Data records
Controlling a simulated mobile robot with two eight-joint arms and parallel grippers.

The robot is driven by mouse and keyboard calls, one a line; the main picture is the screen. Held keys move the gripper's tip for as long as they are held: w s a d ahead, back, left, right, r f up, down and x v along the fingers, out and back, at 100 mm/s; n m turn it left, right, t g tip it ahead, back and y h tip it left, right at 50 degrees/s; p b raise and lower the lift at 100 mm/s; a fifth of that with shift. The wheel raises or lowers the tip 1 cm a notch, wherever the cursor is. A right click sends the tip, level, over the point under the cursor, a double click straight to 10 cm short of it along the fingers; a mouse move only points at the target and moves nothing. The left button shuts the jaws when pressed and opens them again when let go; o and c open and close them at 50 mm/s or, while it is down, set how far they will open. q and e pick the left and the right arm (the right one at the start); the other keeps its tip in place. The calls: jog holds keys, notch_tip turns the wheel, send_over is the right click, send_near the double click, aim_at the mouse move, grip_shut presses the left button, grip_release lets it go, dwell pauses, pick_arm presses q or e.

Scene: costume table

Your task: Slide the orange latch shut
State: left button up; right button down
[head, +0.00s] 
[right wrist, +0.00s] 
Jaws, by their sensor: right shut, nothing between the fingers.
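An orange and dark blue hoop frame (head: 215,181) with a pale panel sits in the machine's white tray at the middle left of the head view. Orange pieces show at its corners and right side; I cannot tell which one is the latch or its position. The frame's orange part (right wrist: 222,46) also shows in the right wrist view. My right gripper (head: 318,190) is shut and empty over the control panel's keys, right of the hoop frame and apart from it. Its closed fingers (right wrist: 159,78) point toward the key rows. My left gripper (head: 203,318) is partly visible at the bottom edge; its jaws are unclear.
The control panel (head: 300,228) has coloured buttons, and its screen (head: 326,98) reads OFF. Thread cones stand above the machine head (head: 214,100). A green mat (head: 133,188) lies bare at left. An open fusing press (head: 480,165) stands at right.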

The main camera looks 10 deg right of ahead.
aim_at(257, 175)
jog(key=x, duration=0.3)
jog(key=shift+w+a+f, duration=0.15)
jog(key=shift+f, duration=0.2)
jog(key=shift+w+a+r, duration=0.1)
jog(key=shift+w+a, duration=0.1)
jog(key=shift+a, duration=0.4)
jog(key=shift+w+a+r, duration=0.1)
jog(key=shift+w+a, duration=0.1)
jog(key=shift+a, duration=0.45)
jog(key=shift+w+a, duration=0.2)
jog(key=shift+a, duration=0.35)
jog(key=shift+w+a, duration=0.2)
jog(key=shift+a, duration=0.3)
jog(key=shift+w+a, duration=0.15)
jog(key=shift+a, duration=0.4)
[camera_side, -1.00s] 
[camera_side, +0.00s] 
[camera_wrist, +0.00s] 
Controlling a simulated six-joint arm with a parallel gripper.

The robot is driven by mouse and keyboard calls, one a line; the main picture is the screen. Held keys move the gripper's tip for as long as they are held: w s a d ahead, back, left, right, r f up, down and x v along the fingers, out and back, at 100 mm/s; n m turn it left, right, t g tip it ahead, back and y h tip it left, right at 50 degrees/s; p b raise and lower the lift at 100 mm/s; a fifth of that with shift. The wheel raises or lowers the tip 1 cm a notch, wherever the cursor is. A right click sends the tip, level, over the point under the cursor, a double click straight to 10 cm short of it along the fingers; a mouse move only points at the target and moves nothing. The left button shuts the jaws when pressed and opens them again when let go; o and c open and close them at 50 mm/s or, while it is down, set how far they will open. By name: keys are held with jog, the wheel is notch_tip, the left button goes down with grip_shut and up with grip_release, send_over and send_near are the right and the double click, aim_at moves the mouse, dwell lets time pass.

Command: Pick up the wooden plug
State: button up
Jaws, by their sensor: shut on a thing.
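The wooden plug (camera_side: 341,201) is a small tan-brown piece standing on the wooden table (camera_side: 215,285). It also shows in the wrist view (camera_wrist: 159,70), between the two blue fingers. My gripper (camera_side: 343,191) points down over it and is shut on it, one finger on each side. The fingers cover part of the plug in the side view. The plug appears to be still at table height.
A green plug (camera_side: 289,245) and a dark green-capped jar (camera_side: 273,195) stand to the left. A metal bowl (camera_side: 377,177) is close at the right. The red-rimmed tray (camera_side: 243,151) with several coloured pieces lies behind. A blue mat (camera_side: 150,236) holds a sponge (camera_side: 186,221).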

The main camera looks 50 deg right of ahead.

- Set problem
Give the material above again, word for word.

- Result
Controlling a simulated mobile robot with two eight-joint arms and parallel grippers.

The robot is driven by mouse and keyboard calls, one a line; the main picture is the screen. Held keys move the gripper's tip for as long as they are held: w s a d ahead, back, left, right, r f up, down and x v along the fingers, out and back, at 100 mm/s; n m turn it left, right, t g tip it ahead, back and y h tip it left, right at 50 degrees/s; p b raise and lower the lift at 100 mm/s; a fifth of that with shift. The wheel raises or lowers the tip 1 cm a notch, wherever the cursor is. A right click sends the tip, level, over the point under the cursor, a double click straight to 10 cm short of it along the fingers; a mouse move only points at the target and moves nothing. The left button shuts the jaws when pressed and opens them again when let go; o and c open and close them at 50 mm/s or, while it is down, set how far they will open. q and e pick the left and the right arm (the right one at the start); the other keeps its tip in place. The calls: jog holds keys, notch_tip turns the wheel, send_over is the right click, send_near the double click, aim_at the mouse move, grip_shut presses the left button, grip_release lets it go, dwell pauses, pick_arm presses q or e.

Scene: costume table

Your task: Slide the orange latch shut
State: left button up; right button down
[head, +0.00s] 
[right wrist, +0.00s] 
Jaws, by their sensor: right shut, nothing between the fingers.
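An orange and dark blue hoop frame (head: 215,181) with a pale panel sits in the machine's white tray at the middle left of the head view. Orange pieces show at its corners and right side; I cannot tell which one is the latch or its position. The frame's orange part (right wrist: 222,46) also shows in the right wrist view. My right gripper (head: 318,190) is shut and empty over the control panel's keys, right of the hoop frame and apart from it. Its closed fingers (right wrist: 159,78) point toward the key rows. My left gripper (head: 203,318) is partly visible at the bottom edge; its jaws are unclear.
The control panel (head: 300,228) has coloured buttons, and its screen (head: 326,98) reads OFF. Thread cones stand above the machine head (head: 214,100). A green mat (head: 133,188) lies bare at left. An open fusing press (head: 480,165) stands at right.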

The main camera looks 10 deg right of ahead.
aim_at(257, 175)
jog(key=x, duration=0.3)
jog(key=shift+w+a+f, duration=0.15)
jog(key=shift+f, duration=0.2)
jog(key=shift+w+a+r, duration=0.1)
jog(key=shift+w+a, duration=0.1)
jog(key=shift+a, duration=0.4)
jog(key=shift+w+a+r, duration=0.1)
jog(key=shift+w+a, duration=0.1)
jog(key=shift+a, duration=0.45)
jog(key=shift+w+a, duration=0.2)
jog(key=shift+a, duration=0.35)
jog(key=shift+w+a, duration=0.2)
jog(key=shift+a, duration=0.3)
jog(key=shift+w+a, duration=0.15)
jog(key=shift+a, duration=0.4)
[camera_side, -1.00s] 
[camera_side, +0.00s] 
[camera_wrist, +0.00s] 
Controlling a simulated six-joint arm with a parallel gripper.

The robot is driven by mouse and keyboard calls, one a line; the main picture is the screen. Held keys move the gripper's tip for as long as they are held: w s a d ahead, back, left, right, r f up, down and x v along the fingers, out and back, at 100 mm/s; n m turn it left, right, t g tip it ahead, back and y h tip it left, right at 50 degrees/s; p b raise and lower the lift at 100 mm/s; a fifth of that with shift. The wheel raises or lowers the tip 1 cm a notch, wherever the cursor is. A right click sends the tip, level, over the point under the cursor, a double click straight to 10 cm short of it along the fingers; a mouse move only points at the target and moves nothing. The left button shuts the jaws when pressed and opens them again when let go; o and c open and close them at 50 mm/s or, while it is down, set how far they will open. By name: keys are held with jog, the wheel is notch_tip, the left button goes down with grip_shut and up with grip_release, send_over and send_near are the right and the double click, aim_at moves the mouse, dwell lets time pass.

Command: Pick up the wooden plug
State: button up
Jaws, by their sensor: shut on a thing.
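The wooden plug (camera_side: 341,201) is a small tan-brown piece standing on the wooden table (camera_side: 215,285). It also shows in the wrist view (camera_wrist: 159,70), between the two blue fingers. My gripper (camera_side: 343,191) points down over it and is shut on it, one finger on each side. The fingers cover part of the plug in the side view. The plug appears to be still at table height.
A green plug (camera_side: 289,245) and a dark green-capped jar (camera_side: 273,195) stand to the left. A metal bowl (camera_side: 377,177) is close at the right. The red-rimmed tray (camera_side: 243,151) with several coloured pieces lies behind. A blue mat (camera_side: 150,236) holds a sponge (camera_side: 186,221).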

The main camera looks 50 deg right of ahead.

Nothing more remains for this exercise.